- **Given instruction**
Identify all lines in the listing that include the word "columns", and copy them out.

Tool calls from robot episodes:
========

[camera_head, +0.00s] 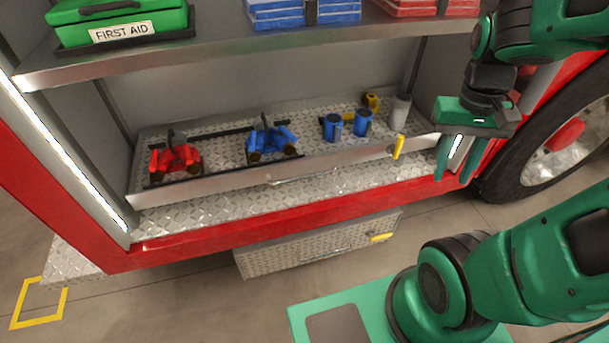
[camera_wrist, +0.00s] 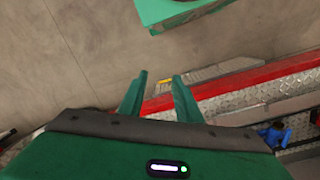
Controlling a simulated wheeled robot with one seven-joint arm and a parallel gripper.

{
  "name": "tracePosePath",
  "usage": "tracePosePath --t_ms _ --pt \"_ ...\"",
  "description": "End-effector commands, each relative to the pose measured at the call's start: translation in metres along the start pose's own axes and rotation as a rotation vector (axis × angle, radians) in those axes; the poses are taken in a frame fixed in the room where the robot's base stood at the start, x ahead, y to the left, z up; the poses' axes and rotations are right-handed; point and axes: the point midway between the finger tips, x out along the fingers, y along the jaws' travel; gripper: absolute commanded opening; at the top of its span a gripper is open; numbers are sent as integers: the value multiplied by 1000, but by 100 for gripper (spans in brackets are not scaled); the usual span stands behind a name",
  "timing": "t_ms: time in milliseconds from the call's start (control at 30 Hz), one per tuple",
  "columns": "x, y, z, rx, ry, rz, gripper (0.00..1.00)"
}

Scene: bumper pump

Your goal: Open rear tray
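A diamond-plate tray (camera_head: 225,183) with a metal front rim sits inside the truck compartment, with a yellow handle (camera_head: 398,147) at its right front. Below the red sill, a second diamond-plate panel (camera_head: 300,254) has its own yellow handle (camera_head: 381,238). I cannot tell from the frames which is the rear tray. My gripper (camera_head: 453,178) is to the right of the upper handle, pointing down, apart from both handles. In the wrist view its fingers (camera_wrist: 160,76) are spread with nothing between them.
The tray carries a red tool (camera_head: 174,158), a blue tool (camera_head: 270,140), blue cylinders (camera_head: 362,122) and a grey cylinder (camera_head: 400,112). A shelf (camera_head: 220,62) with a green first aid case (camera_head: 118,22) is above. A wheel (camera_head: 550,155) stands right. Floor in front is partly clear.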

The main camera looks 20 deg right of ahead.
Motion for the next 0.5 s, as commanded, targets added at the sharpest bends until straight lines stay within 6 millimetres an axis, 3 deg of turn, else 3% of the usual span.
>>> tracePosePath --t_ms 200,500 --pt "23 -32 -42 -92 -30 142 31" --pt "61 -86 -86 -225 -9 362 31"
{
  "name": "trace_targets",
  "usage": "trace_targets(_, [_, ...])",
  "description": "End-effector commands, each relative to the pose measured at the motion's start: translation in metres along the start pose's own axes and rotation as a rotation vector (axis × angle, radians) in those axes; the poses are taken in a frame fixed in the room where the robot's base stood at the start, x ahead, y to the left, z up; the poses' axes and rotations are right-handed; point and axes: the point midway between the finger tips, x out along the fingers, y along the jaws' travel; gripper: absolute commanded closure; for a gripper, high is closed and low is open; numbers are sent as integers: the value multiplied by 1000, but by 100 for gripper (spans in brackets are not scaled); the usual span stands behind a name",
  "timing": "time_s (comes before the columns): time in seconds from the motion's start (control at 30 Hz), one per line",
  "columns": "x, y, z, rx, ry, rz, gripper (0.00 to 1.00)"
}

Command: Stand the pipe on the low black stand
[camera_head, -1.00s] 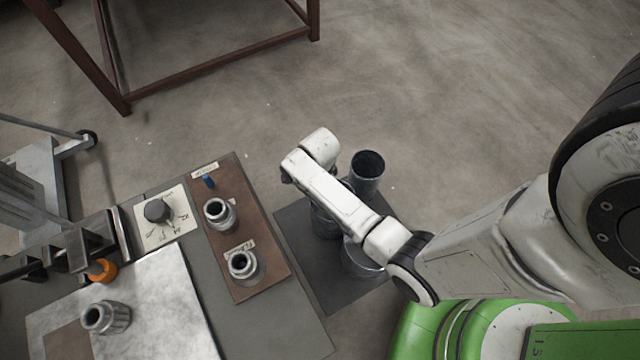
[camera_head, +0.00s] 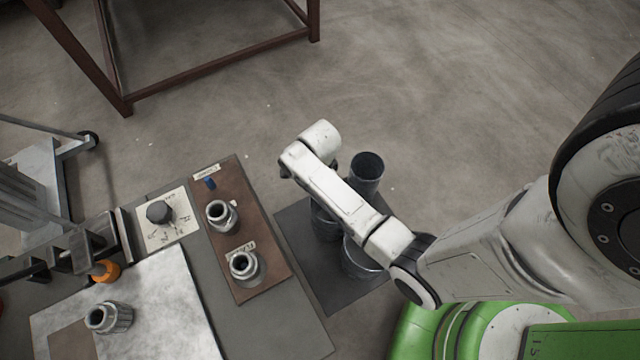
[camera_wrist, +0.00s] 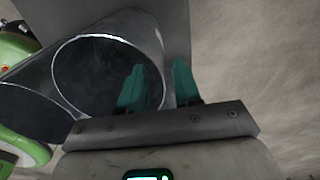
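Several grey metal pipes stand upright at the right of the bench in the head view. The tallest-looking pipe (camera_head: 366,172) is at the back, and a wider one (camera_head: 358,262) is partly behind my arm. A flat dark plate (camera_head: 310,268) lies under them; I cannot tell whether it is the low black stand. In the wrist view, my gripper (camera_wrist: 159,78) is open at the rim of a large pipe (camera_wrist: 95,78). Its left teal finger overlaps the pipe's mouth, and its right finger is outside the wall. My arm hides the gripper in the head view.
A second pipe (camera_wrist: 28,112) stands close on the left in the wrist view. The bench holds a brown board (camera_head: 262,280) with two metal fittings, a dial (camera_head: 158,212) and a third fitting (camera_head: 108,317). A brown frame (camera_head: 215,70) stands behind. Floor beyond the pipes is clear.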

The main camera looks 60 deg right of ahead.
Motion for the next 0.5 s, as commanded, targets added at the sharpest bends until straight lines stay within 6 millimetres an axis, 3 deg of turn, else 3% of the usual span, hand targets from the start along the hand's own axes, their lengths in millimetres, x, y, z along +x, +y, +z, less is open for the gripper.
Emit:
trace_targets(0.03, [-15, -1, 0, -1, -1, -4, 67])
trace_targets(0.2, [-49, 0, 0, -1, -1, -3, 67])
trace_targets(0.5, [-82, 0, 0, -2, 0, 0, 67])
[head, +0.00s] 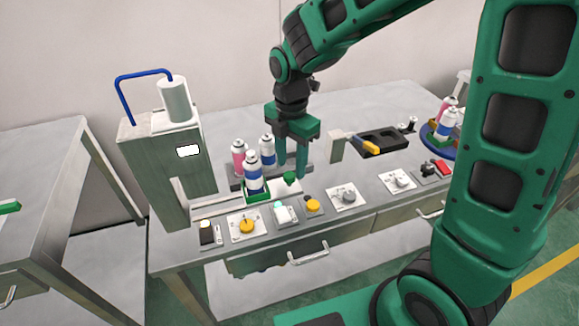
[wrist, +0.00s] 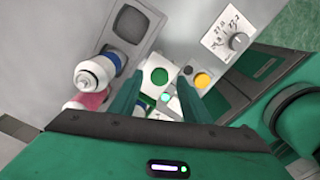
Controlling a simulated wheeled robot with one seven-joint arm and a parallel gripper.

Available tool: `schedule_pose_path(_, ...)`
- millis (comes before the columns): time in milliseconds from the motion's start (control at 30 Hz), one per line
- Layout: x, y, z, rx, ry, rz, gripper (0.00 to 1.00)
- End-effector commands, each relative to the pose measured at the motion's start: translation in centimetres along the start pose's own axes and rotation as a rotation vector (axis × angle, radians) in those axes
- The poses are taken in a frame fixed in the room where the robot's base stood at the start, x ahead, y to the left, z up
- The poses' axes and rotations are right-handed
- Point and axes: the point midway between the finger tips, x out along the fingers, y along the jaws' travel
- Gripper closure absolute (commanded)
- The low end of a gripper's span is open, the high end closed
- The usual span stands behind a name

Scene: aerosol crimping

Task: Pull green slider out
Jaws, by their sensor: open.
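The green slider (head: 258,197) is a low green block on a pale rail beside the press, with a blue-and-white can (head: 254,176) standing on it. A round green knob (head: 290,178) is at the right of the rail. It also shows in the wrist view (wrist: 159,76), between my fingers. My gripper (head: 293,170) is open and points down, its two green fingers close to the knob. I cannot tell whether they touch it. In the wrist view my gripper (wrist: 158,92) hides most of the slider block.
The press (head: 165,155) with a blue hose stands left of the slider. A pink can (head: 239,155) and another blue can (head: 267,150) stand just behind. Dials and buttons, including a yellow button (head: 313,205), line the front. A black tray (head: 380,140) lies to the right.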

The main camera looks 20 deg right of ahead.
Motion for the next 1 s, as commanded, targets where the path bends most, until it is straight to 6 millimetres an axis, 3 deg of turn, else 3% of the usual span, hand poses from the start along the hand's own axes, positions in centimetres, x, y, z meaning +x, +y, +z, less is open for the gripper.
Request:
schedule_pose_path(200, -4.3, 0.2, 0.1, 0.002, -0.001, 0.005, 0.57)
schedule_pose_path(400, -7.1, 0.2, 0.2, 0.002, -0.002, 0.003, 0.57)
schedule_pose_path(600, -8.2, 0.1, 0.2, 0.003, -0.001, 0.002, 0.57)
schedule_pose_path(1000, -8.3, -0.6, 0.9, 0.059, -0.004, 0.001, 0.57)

========

- **Answer for this exercise**
  "columns": "x, y, z, rx, ry, rz, gripper (0.00..1.00)"
  "timing": "time_s (comes before the columns): time in seconds from the motion's start (control at 30 Hz), one per line",
  "columns": "x, y, z, rx, ry, rz, gripper (0.00 to 1.00)"
- millis (comes before the columns): time in milliseconds from the motion's start (control at 30 Hz), one per line

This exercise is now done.